#### Task
Nothing but the lines from the one containing "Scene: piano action" down to the one containing "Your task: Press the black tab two", both included, should be echoed, and each exactly as it stands.

[Begin]

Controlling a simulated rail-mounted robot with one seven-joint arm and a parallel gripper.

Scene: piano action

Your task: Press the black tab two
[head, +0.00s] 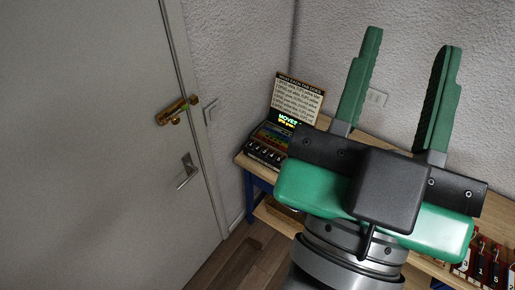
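A small keyboard-like device (268,145) stands on the wooden table in the head view, left of my gripper. It has coloured rows, a lit strip with green and yellow text, and several black tabs (263,155) with pale marks along its front. The marks are too small to tell which tab is two. My gripper (408,42) is large in the foreground at the right, its two green fingers spread apart and pointing up, with nothing between them. It is apart from the device and hides part of the table.
A printed sign (297,99) stands behind the device. The wooden table (246,161) has blue legs. Red and black numbered items (484,262) show at the lower right. A grey door (90,150) with a brass lock (176,110) and a handle (187,171) fills the left.

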[End]

#### Solved problem
Scene: piano action

Your task: Press the black tab two

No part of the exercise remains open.